## START Data provided

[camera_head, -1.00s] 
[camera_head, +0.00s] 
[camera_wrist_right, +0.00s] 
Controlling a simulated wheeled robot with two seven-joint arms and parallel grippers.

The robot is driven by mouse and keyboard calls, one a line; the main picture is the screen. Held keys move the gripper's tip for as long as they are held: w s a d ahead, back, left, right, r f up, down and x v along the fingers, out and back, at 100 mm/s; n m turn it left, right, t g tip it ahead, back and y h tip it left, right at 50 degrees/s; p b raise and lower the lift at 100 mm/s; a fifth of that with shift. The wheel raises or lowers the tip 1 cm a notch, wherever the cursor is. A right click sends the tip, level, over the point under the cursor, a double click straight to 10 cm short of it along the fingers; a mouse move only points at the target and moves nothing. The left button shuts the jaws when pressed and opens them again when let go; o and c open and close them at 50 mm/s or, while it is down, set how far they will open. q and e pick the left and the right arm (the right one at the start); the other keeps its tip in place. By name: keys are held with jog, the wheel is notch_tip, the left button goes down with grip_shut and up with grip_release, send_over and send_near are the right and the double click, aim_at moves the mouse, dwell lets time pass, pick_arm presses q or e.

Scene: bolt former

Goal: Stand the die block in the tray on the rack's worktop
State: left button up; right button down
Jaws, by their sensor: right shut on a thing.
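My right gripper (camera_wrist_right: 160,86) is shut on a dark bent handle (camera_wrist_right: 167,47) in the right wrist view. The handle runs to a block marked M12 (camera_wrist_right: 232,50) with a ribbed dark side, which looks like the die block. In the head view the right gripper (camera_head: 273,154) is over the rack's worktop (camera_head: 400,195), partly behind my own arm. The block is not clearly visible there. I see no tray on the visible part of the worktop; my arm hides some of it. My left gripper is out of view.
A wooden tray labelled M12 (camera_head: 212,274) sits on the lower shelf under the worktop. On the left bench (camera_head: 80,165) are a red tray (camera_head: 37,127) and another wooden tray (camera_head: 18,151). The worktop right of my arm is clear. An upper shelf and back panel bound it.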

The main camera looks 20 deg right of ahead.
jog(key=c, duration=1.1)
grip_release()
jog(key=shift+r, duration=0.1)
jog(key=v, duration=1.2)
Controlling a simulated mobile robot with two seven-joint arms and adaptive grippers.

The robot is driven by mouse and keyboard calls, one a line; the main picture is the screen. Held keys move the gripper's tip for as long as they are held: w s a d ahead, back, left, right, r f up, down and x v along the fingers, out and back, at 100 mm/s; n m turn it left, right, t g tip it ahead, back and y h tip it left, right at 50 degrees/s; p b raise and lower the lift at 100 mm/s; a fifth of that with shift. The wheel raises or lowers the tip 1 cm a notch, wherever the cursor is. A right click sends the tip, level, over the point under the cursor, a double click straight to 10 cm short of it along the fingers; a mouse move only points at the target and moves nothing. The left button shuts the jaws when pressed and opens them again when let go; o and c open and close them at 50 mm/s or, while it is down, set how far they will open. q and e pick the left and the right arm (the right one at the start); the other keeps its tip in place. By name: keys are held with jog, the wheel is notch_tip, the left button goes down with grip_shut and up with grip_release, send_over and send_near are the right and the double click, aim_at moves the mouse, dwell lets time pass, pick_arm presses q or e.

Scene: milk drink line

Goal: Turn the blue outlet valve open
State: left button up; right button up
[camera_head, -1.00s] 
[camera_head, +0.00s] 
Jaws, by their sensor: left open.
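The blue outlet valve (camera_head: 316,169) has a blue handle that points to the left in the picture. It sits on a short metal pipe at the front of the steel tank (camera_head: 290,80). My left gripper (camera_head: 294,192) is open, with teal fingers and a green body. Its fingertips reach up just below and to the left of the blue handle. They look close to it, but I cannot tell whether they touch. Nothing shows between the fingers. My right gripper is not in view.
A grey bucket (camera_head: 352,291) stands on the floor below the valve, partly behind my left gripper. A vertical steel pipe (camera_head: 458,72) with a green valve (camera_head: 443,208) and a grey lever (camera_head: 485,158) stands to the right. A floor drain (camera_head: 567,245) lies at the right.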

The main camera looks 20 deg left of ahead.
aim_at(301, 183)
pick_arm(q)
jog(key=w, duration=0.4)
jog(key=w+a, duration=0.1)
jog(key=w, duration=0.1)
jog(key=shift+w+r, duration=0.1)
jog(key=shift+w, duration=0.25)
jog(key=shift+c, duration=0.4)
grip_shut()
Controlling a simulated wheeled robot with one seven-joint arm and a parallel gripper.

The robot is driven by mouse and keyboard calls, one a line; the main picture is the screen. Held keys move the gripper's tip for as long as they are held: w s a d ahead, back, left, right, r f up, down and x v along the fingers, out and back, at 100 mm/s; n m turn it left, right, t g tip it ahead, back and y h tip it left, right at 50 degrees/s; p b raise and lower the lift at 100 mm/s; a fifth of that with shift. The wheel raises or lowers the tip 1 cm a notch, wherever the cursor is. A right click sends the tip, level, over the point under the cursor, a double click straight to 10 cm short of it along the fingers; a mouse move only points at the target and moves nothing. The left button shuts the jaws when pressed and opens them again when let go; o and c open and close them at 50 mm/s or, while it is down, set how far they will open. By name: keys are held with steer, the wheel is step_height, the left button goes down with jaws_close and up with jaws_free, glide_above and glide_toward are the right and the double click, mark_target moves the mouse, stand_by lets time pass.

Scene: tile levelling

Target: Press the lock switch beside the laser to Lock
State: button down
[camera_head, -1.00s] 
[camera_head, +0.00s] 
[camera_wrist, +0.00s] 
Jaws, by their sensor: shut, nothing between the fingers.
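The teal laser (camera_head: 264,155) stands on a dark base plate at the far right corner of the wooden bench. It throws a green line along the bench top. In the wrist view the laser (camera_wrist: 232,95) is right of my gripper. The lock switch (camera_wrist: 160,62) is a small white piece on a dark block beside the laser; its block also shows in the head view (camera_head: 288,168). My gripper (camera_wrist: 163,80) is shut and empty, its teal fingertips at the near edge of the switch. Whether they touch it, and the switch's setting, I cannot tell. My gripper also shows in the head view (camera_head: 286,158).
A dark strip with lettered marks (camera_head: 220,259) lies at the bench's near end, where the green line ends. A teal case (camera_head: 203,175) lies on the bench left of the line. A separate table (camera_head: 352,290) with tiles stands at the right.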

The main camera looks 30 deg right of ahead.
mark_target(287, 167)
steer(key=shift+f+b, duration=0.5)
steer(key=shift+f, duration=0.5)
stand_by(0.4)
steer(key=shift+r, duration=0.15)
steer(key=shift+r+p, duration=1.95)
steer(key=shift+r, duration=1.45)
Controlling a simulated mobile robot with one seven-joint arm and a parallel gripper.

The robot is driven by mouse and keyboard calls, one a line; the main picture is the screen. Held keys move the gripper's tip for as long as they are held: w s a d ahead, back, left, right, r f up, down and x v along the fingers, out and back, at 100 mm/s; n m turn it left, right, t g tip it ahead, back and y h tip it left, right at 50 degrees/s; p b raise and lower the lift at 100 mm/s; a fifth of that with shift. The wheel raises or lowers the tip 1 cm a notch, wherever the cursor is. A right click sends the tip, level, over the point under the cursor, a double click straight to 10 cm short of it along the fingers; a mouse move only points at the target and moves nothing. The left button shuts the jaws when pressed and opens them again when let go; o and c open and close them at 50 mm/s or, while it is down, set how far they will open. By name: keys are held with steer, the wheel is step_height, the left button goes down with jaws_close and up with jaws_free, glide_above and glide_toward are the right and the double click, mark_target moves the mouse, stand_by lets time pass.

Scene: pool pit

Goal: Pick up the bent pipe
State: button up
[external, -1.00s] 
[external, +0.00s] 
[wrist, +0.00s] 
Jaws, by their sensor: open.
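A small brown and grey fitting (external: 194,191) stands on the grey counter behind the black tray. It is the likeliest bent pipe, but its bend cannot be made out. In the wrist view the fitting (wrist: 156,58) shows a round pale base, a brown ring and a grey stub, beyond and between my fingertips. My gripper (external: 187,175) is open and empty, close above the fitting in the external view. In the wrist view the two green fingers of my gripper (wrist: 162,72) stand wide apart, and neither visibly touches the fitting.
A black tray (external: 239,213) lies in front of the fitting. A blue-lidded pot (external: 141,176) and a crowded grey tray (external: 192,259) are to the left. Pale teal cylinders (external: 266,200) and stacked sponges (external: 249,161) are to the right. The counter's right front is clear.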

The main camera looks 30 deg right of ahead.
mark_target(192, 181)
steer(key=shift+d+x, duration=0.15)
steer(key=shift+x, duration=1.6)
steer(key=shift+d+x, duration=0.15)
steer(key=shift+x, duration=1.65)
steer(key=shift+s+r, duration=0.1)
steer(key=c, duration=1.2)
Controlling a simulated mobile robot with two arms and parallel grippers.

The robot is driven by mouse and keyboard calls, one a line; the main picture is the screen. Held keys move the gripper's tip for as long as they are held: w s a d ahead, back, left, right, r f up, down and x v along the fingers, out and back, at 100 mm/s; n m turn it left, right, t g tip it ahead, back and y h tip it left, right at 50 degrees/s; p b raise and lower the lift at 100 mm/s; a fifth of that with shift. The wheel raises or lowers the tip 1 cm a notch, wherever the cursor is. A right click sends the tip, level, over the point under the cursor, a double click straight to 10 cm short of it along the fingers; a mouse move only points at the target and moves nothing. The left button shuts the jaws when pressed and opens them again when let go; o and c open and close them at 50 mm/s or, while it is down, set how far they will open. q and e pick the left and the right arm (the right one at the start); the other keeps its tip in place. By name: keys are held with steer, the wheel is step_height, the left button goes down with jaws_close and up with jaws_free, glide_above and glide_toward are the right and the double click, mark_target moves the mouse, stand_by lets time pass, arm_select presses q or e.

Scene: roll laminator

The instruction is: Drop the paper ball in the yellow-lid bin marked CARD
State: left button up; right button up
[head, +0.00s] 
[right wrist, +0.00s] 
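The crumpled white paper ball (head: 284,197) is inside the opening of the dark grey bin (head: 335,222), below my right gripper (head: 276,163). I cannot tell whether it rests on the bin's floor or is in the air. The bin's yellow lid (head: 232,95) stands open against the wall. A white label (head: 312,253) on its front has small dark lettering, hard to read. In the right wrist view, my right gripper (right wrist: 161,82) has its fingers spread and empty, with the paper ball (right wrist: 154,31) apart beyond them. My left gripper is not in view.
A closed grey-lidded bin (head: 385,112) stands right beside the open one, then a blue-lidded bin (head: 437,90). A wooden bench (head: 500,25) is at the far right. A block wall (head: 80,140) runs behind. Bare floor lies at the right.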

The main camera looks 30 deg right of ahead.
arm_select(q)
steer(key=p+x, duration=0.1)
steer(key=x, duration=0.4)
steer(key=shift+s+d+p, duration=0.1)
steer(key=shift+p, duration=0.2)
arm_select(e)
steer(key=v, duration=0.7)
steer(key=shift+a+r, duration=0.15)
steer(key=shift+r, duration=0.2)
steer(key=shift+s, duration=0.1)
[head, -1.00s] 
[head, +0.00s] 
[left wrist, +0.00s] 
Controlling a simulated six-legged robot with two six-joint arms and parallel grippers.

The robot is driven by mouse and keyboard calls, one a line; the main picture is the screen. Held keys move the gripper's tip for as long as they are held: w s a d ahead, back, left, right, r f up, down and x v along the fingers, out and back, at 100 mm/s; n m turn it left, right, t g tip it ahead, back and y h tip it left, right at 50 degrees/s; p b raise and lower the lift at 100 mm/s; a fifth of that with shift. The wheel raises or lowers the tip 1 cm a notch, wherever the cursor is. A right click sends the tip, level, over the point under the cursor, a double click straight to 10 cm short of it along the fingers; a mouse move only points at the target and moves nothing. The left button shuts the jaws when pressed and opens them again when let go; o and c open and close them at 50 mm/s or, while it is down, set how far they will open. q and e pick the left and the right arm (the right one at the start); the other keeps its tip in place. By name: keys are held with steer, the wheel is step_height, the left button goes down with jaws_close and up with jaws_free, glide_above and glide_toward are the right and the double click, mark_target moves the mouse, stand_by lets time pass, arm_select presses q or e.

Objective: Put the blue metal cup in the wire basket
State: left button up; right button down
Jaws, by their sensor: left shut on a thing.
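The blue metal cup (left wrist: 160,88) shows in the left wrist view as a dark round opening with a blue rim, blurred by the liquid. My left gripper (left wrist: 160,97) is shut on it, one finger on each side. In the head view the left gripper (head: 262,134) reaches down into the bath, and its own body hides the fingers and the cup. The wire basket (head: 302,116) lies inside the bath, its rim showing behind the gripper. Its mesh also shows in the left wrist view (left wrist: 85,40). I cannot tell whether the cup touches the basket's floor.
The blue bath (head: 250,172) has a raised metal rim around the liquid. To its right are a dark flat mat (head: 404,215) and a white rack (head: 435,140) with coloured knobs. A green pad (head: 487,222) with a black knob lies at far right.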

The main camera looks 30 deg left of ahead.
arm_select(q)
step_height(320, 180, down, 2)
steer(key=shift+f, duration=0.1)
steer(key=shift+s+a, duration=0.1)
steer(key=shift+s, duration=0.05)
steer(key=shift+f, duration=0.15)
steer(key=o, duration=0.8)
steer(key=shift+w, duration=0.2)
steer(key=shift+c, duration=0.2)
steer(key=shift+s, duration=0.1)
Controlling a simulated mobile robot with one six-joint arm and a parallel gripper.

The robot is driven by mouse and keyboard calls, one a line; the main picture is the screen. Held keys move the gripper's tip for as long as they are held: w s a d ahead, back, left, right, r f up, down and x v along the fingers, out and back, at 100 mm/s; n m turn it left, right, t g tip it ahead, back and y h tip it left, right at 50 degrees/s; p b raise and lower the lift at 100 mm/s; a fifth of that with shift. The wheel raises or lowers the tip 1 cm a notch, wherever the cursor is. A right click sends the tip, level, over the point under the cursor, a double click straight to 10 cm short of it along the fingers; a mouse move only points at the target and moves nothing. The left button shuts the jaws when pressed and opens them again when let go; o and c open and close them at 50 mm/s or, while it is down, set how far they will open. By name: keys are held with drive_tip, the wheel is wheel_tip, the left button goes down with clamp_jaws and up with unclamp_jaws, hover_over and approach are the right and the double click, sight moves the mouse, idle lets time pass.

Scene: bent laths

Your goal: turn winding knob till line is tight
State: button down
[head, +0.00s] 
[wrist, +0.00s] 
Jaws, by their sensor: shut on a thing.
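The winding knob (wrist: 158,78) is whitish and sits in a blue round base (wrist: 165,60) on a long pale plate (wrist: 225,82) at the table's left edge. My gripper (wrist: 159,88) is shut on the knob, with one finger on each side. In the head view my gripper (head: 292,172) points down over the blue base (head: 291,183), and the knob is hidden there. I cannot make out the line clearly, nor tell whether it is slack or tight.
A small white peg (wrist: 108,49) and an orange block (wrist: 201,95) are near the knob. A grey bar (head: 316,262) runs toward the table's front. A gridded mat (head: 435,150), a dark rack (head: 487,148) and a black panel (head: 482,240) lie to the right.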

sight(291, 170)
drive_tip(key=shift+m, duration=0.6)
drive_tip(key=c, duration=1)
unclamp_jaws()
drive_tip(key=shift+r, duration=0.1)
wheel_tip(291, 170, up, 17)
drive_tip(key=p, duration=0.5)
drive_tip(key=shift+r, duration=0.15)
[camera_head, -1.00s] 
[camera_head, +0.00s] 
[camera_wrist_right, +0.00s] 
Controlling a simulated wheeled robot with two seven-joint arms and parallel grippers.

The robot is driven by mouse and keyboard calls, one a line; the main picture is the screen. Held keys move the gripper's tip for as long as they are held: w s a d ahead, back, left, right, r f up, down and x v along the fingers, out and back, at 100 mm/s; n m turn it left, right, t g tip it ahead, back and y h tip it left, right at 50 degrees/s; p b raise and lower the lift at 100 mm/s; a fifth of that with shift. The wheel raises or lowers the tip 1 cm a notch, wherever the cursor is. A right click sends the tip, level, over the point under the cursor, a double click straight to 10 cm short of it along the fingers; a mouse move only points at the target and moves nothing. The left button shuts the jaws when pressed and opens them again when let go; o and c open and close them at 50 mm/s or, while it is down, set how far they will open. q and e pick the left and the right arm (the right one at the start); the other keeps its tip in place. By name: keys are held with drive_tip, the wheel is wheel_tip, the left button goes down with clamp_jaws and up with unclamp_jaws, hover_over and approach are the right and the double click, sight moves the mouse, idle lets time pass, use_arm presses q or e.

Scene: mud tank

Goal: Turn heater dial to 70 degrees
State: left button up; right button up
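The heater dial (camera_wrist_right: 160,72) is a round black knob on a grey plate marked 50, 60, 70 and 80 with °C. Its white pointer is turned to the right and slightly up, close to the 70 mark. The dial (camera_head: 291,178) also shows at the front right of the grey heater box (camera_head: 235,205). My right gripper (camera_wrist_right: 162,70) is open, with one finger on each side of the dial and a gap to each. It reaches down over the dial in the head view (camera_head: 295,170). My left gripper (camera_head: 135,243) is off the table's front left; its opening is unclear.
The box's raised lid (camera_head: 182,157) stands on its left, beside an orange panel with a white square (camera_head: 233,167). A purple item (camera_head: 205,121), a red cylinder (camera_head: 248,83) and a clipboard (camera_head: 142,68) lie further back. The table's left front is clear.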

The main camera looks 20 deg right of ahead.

## END Data provided

Track down every line with the word "grippers" and copy it.

Controlling a simulated wheeled robot with two seven-joint arms and parallel grippers.
Controlling a simulated mobile robot with two seven-joint arms and adaptive grippers.
Controlling a simulated mobile robot with two arms and parallel grippers.
Controlling a simulated six-legged robot with two six-joint arms and parallel grippers.
Controlling a simulated wheeled robot with two seven-joint arms and parallel grippers.

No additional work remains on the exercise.